- Short task
Give the data below again, word for word.

------------------------

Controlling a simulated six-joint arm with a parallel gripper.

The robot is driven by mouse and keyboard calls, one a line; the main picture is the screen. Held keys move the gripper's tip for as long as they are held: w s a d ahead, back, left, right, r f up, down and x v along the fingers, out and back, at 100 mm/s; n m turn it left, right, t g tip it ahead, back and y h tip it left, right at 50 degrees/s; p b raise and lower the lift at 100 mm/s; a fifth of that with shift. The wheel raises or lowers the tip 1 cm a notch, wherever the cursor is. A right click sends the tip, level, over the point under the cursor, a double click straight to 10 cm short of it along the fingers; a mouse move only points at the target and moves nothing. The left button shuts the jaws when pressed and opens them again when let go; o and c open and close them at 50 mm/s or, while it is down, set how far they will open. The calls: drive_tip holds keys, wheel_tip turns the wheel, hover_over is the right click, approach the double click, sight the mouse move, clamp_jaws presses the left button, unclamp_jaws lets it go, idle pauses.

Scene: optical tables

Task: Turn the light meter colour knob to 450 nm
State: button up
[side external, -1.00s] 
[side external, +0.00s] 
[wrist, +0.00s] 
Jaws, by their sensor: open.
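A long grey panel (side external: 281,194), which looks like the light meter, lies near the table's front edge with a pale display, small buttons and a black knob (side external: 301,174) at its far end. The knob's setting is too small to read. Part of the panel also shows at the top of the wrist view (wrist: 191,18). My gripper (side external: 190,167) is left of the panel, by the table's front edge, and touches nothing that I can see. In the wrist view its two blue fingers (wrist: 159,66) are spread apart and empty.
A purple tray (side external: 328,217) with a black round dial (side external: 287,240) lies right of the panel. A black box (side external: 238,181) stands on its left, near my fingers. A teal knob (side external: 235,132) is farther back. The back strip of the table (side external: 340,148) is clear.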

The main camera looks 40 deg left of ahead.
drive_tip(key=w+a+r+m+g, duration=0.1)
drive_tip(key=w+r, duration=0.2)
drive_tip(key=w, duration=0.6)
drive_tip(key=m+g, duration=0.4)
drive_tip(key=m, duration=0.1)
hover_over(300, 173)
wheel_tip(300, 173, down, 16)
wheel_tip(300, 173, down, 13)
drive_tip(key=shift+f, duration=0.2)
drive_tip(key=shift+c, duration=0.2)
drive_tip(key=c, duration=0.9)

------------------------

- Exercise response
Controlling a simulated six-joint arm with a parallel gripper.

The robot is driven by mouse and keyboard calls, one a line; the main picture is the screen. Held keys move the gripper's tip for as long as they are held: w s a d ahead, back, left, right, r f up, down and x v along the fingers, out and back, at 100 mm/s; n m turn it left, right, t g tip it ahead, back and y h tip it left, right at 50 degrees/s; p b raise and lower the lift at 100 mm/s; a fifth of that with shift. The wheel raises or lowers the tip 1 cm a notch, wherever the cursor is. A right click sends the tip, level, over the point under the cursor, a double click straight to 10 cm short of it along the fingers; a mouse move only points at the target and moves nothing. The left button shuts the jaws when pressed and opens them again when let go; o and c open and close them at 50 mm/s or, while it is down, set how far they will open. The calls: drive_tip holds keys, wheel_tip turns the wheel, hover_over is the right click, approach the double click, sight the mouse move, clamp_jaws presses the left button, unclamp_jaws lets it go, idle pauses.

Scene: optical tables

Task: Turn the light meter colour knob to 450 nm
State: button up
[side external, -1.00s] 
[side external, +0.00s] 
[wrist, +0.00s] 
Jaws, by their sensor: open.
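A long grey panel (side external: 281,194), which looks like the light meter, lies near the table's front edge with a pale display, small buttons and a black knob (side external: 301,174) at its far end. The knob's setting is too small to read. Part of the panel also shows at the top of the wrist view (wrist: 191,18). My gripper (side external: 190,167) is left of the panel, by the table's front edge, and touches nothing that I can see. In the wrist view its two blue fingers (wrist: 159,66) are spread apart and empty.
A purple tray (side external: 328,217) with a black round dial (side external: 287,240) lies right of the panel. A black box (side external: 238,181) stands on its left, near my fingers. A teal knob (side external: 235,132) is farther back. The back strip of the table (side external: 340,148) is clear.

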The main camera looks 40 deg left of ahead.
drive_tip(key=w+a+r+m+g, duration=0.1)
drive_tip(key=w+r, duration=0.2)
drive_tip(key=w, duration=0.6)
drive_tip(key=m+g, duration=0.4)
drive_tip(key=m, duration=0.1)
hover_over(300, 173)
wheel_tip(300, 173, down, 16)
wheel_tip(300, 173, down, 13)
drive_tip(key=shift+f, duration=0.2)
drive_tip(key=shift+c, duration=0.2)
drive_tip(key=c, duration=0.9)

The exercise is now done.